Georg Simmel, Sociologie. Études sur les formes de la socialisation, 1908, tr. fr. Lyliane Deroch-Gurcel et Sibylle Muller, PUF, Quadrige 1999, p. 638-639.



  "Pousser et jouer des coudes en public sont des traits caractéristiques de la culture du Moyen-Orient. Mais ce comportement n'a pas exactement la signification – sans gêne et mauvaise éducation – que lui attribuent les Américains. Il découle d'un tout autre ensemble de motivations liées non seulement à la conception des rapports inter-individuels, mais à l'expérience personnelle du corps.
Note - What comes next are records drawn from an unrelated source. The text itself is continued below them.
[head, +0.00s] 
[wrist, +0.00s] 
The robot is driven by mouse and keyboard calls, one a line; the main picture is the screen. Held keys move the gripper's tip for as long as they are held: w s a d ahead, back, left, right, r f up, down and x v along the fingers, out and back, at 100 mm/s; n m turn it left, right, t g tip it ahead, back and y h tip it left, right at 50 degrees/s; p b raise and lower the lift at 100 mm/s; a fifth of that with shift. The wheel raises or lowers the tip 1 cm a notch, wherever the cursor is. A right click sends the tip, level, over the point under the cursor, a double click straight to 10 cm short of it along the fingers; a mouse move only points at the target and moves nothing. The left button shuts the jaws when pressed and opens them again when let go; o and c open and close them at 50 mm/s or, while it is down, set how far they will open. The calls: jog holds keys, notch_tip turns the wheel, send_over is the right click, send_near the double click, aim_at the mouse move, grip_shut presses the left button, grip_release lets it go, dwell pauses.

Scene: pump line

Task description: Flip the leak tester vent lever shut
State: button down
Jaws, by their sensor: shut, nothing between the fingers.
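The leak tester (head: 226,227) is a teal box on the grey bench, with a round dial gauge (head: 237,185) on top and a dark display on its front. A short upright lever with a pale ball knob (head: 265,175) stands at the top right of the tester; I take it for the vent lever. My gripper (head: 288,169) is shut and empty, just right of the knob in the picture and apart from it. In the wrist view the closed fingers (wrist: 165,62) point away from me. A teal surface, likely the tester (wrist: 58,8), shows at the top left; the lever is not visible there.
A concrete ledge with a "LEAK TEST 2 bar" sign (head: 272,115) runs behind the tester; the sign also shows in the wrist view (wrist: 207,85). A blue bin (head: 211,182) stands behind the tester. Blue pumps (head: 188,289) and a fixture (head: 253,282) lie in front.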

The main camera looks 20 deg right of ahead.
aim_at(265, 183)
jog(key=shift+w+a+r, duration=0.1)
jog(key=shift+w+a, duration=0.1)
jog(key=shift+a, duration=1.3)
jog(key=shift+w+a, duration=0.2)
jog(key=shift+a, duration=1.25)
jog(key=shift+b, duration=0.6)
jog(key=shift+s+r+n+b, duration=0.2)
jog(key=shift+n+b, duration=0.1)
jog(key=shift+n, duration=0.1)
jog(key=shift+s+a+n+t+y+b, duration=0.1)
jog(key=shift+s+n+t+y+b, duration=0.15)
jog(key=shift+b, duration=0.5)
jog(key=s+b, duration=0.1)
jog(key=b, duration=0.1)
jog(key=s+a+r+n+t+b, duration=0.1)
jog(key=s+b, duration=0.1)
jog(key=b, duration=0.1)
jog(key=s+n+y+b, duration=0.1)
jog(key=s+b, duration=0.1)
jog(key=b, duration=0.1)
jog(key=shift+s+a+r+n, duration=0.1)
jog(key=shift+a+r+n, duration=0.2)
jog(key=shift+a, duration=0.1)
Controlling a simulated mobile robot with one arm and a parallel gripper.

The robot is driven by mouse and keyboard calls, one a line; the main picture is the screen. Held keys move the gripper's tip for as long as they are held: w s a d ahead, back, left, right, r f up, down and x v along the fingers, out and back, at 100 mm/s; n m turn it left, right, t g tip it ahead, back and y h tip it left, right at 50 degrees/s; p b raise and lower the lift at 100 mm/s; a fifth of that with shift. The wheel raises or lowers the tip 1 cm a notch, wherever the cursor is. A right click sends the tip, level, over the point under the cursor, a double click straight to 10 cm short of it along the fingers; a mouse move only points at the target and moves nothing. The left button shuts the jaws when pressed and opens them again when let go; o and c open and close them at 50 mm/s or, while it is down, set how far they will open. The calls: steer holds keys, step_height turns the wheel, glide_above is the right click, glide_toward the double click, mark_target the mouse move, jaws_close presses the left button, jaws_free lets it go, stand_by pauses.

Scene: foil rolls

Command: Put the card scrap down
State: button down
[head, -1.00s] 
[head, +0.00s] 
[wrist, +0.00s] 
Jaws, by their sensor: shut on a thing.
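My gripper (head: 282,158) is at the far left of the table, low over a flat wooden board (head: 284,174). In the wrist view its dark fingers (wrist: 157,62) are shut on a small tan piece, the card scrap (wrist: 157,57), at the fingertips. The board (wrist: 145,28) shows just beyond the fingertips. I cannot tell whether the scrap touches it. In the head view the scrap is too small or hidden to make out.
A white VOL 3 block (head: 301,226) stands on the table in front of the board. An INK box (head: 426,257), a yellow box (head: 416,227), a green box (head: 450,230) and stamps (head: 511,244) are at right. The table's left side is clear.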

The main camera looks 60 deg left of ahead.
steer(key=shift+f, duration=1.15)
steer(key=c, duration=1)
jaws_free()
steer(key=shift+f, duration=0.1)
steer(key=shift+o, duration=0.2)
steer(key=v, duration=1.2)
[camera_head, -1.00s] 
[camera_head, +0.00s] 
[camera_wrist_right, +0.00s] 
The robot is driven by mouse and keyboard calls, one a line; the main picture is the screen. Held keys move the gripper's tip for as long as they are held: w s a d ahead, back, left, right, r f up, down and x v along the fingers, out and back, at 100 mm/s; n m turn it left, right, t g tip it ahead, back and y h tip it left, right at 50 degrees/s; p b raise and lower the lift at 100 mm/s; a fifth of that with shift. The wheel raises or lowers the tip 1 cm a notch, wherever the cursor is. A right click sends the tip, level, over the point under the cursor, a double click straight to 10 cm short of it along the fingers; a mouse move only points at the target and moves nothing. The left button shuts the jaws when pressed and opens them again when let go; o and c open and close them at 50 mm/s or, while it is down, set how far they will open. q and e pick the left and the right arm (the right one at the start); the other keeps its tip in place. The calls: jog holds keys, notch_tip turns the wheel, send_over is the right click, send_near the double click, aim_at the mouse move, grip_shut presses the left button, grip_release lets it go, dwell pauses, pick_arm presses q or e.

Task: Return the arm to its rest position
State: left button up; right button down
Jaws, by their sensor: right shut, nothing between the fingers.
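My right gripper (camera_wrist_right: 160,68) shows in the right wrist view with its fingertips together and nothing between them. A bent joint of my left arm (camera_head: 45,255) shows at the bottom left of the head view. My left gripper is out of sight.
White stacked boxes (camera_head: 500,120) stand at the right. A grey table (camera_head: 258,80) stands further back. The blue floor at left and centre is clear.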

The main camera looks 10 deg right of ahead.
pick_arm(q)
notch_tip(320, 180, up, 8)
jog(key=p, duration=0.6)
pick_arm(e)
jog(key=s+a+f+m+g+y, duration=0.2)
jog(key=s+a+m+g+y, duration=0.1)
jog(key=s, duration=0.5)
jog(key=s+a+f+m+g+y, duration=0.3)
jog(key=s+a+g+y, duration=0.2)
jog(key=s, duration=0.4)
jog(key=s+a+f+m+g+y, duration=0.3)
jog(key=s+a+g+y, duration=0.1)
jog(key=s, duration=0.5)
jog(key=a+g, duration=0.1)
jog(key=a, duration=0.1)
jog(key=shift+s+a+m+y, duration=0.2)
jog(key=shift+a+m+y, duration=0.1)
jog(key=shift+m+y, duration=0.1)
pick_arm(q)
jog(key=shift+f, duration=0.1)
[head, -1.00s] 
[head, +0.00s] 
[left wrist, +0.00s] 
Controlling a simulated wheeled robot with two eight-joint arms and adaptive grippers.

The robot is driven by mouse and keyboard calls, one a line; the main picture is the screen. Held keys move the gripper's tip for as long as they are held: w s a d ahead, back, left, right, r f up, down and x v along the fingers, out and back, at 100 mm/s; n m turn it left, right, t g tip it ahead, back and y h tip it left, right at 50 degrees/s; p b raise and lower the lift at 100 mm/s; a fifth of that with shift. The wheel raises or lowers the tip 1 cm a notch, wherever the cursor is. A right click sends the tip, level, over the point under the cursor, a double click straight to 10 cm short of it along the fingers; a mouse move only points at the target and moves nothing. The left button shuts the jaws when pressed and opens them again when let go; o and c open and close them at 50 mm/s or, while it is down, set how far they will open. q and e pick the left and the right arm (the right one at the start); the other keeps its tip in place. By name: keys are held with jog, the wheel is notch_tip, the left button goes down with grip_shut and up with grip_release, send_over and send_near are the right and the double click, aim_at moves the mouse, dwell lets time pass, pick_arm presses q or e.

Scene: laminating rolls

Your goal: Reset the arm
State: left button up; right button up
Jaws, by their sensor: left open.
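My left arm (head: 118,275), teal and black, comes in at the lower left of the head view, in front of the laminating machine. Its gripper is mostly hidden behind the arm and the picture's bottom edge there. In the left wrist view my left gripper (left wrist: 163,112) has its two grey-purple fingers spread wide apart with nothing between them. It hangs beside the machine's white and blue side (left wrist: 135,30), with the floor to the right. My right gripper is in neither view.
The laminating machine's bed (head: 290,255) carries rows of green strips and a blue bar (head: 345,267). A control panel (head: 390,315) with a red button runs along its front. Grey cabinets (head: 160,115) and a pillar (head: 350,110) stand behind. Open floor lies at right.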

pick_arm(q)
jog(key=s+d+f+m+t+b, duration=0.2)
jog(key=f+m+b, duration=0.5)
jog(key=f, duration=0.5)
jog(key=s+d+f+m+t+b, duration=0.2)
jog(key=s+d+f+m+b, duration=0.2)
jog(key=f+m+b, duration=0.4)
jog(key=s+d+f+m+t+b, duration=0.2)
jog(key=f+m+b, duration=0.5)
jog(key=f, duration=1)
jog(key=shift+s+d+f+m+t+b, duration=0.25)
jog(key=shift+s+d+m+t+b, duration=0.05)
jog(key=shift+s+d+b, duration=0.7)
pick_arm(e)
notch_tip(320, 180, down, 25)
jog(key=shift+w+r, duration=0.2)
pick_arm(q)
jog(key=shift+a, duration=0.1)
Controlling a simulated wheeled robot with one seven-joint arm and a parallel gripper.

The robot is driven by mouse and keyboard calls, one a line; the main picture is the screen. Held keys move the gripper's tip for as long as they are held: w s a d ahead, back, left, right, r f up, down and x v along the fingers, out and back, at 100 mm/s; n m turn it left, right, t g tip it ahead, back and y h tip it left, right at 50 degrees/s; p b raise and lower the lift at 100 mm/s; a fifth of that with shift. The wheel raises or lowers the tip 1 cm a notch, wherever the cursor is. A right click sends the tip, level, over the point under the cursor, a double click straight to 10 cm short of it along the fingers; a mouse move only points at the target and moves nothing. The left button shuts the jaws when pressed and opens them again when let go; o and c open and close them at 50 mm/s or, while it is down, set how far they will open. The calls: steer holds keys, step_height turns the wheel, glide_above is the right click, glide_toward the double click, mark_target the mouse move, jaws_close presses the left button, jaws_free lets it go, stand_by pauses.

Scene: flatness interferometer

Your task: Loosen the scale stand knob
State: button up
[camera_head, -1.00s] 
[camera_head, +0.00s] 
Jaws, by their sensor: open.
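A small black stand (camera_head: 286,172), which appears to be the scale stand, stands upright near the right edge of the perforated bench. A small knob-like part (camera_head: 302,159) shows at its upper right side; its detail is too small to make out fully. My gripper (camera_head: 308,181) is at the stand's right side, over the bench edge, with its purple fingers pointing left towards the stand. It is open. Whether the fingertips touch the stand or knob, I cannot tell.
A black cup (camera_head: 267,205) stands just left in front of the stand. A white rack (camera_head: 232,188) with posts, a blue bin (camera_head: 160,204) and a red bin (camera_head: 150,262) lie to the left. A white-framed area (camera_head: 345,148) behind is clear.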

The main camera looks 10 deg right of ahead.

Paradoxalement, les Arabes trouvent aussi que les Américains et les Européens du Nord manquent d'éducation. J'ai été frappé par cette constatation dés le début de mes recherches. Comment les Américains qui gardent leurs distances physiques et évitent les contacts physiques pouvaient-ils passer pour envahissants ? Je demandai l'explication à des Arabes. Aucun d'entre eux ne fut en mesure de préciser quelle particularité du comportement américain il fallait incriminer, mais ils furent unanimes à reconnaître son effet déplaisant sur la plupart des Arabes. Après des essais répétés et infructueux pour comprendre ce point de vue et cette réaction, j'y renonçai finalement, me fiant au seul temps pour résoudre le problème. Et lorsque la lumière se fit enfin, ce fut de façon tout à fait inopinée.
  J'attendais un ami dans le hall d'un hôtel à Washington et, afin d'être à la fois seul et repérable, je m'étais assis dans un fauteuil situé à l'écart du flot des gens qui entraient et sortaient. En pareil cas, les Américains adoptent une règle d'autant plus impérative qu'ils la respectent sans y penser : si quelqu'un s'arrête ou s'assied dans un lieu public, il se trouvé immédiatement protégé par une petite sphère d'isolement considérée comme inviolable. La taille de cette enceinte protectrice varie avec la densité de la foule, l'âge, le sexe, l'importance de l'individu et l'environnement. Toute personne qui pénètre dans cette zone et y demeure, est considérée comme une intruse. Et si elle a cependant une raison précise de le faire, elle traduira son sentiment d'intrusion en faisant précéder sa requête de mots d'excuse.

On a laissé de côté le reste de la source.